> [REQUIRED WORK]
Find the lines that hold the word "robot" and return them.

— START OF RECORDED INFORMATION —

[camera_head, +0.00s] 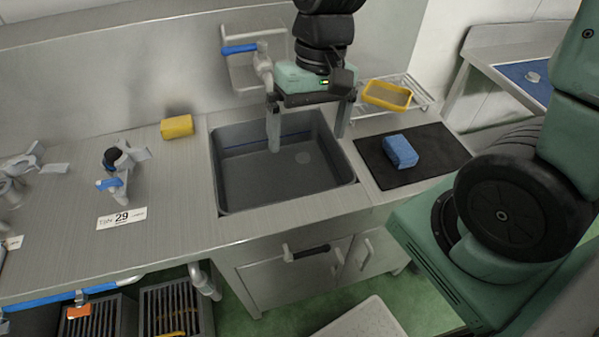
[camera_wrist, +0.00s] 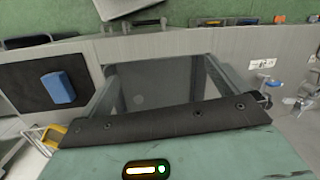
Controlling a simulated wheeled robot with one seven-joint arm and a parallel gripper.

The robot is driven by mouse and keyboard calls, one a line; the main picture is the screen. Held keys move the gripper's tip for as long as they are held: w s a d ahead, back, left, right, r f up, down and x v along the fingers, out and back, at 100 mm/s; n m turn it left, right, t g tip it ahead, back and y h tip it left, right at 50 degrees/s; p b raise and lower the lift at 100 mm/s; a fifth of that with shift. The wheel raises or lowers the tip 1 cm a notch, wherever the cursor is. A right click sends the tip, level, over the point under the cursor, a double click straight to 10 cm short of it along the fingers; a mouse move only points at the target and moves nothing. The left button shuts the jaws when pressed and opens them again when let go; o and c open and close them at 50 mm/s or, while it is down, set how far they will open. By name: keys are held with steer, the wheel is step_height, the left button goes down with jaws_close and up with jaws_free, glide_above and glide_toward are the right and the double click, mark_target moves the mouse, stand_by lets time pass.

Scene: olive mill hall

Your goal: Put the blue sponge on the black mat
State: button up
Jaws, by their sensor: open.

— END OF RECORDED INFORMATION —

> [SOLUTION]
Controlling a simulated wheeled robot with one seven-joint arm and a parallel gripper.
The robot is driven by mouse and keyboard calls, one a line; the main picture is the screen. Held keys move the gripper's tip for as long as they are held: w s a d ahead, back, left, right, r f up, down and x v along the fingers, out and back, at 100 mm/s; n m turn it left, right, t g tip it ahead, back and y h tip it left, right at 50 degrees/s; p b raise and lower the lift at 100 mm/s; a fifth of that with shift. The wheel raises or lowers the tip 1 cm a notch, wherever the cursor is. A right click sends the tip, level, over the point under the cursor, a double click straight to 10 cm short of it along the fingers; a mouse move only points at the target and moves nothing. The left button shuts the jaws when pressed and opens them again when let go; o and c open and close them at 50 mm/s or, while it is down, set how far they will open. By name: keys are held with steer, the wheel is step_height, the left button goes down with jaws_close and up with jaws_free, glide_above and glide_toward are the right and the double click, mark_target moves the mouse, stand_by lets time pass.

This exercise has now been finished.